____ EXCERPTED RECORDS

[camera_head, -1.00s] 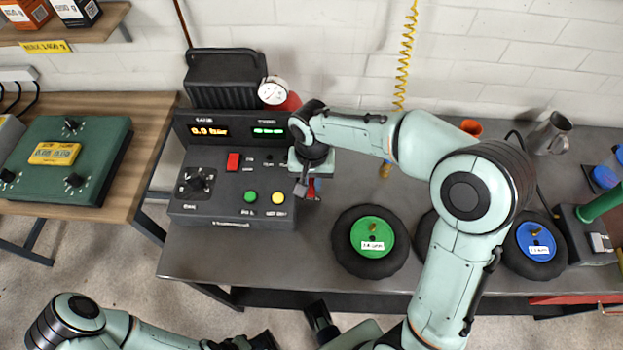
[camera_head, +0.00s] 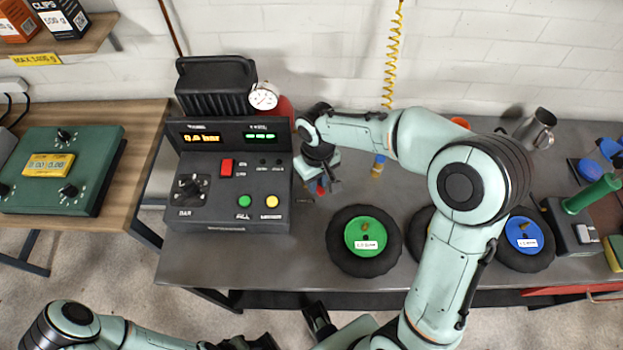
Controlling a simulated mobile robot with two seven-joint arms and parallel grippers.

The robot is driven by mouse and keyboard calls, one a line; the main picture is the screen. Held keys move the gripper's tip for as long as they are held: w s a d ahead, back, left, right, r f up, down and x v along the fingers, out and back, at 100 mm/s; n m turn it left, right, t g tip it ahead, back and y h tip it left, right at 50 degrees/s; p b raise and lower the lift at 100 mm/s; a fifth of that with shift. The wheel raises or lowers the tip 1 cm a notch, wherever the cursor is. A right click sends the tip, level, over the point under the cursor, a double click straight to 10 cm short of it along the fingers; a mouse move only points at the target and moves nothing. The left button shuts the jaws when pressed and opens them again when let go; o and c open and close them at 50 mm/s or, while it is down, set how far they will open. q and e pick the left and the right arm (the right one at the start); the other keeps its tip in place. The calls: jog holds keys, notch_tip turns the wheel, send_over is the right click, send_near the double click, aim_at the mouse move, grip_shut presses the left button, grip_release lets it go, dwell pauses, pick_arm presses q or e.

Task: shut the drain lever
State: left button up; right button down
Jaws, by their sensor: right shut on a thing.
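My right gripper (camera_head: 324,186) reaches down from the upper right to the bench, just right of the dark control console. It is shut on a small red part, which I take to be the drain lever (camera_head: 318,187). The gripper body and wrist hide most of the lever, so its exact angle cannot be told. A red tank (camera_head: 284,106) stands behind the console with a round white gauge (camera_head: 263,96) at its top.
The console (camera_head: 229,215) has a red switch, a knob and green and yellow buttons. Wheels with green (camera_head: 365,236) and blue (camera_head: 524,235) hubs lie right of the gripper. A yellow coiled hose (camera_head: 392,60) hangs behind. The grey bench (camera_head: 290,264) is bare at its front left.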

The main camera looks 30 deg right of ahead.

________
____ EXCERPTED RECORDS

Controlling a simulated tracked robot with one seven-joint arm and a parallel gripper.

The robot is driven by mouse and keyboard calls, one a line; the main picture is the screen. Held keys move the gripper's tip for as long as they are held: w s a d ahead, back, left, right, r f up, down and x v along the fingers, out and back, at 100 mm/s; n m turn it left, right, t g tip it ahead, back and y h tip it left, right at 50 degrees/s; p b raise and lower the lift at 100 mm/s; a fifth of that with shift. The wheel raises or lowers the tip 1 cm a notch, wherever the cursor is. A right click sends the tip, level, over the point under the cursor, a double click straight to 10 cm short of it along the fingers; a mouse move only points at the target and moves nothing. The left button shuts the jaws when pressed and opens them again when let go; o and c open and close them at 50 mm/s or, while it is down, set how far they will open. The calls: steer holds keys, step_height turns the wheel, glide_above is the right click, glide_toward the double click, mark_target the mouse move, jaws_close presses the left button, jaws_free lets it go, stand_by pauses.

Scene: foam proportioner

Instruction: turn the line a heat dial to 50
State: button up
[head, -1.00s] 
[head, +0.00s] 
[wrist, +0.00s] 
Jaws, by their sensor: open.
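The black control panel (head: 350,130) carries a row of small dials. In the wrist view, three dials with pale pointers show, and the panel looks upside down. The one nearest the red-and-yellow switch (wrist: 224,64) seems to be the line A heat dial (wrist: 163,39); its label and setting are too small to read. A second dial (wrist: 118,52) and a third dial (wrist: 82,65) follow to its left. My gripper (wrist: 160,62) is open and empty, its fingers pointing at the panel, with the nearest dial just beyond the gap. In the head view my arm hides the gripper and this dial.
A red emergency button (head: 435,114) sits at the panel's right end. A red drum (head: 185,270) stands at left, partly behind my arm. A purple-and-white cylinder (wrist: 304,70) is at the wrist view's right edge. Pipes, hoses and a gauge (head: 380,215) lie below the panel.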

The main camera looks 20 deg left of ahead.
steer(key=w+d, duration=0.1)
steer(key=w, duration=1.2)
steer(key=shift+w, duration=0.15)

________

Begin with the line containing "Controlling a simulated tracked", end with the line containing "State: button up", and transcribe exactly every line in that span, with nothing added.

Controlling a simulated tracked robot with one seven-joint arm and a parallel gripper.

The robot is driven by mouse and keyboard calls, one a line; the main picture is the screen. Held keys move the gripper's tip for as long as they are held: w s a d ahead, back, left, right, r f up, down and x v along the fingers, out and back, at 100 mm/s; n m turn it left, right, t g tip it ahead, back and y h tip it left, right at 50 degrees/s; p b raise and lower the lift at 100 mm/s; a fifth of that with shift. The wheel raises or lowers the tip 1 cm a notch, wherever the cursor is. A right click sends the tip, level, over the point under the cursor, a double click straight to 10 cm short of it along the fingers; a mouse move only points at the target and moves nothing. The left button shuts the jaws when pressed and opens them again when let go; o and c open and close them at 50 mm/s or, while it is down, set how far they will open. The calls: steer holds keys, step_height turns the wheel, glide_above is the right click, glide_toward the double click, mark_target the mouse move, jaws_close presses the left button, jaws_free lets it go, stand_by pauses.

Scene: foam proportioner

Instruction: turn the line a heat dial to 50
State: button up

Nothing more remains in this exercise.